--- START OF DATA PROVIDED ---

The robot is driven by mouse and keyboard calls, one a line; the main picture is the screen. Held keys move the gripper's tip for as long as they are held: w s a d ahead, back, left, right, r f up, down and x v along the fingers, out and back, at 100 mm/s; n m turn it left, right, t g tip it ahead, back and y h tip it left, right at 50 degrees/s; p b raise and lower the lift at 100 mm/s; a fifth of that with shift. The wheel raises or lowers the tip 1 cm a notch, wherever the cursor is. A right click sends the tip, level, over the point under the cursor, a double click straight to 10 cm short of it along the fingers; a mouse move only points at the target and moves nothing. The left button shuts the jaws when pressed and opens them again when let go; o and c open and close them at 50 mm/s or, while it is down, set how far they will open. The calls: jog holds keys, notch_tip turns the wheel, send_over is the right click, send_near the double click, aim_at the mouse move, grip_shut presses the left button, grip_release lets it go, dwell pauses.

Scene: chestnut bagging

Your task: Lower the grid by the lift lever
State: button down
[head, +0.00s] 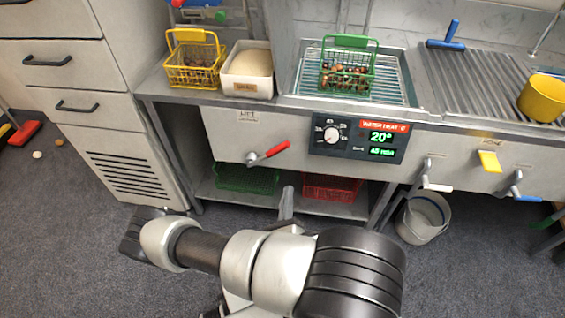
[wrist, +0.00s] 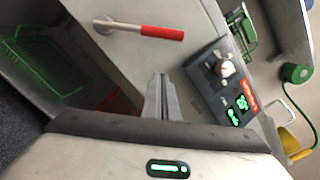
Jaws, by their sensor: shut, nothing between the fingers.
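The lift lever (head: 270,152) has a red grip on a metal arm and sits on the front panel under a "LIFT" label (head: 248,117). Its grip tilts up to the right. It also shows in the wrist view (wrist: 160,33), above my fingertips. The wire grid (head: 400,92) shows in the basin at the top of the counter, with a green basket (head: 347,70) of chestnuts on it. My gripper (head: 287,190) is shut and empty, below and slightly right of the lever. In the wrist view its fingers (wrist: 161,80) are together, apart from the lever.
A control panel (head: 358,138) with a knob and green readouts is right of the lever. A yellow basket (head: 195,62) and a white box (head: 247,86) stand left of the basin. Green (head: 247,179) and red (head: 331,188) crates lie on the lower shelf. A bucket (head: 423,218) stands on the floor.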

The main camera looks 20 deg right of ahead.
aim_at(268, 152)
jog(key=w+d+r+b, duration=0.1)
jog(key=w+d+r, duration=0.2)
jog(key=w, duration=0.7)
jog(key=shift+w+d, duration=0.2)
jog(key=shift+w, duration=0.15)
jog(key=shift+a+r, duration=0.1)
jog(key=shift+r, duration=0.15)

--- END OF DATA PROVIDED ---

PROBLEM STATEMENT →
Starting at the line containing "Scene: chestnut bagging" and ending at the line containing "[wrist, +0.00s]", copy those lines exactly, both included, and nothing more. Leave out any picture.

CORRECT ANSWER →
Scene: chestnut bagging

Your task: Lower the grid by the lift lever
State: button down
[head, +0.00s] 
[wrist, +0.00s] 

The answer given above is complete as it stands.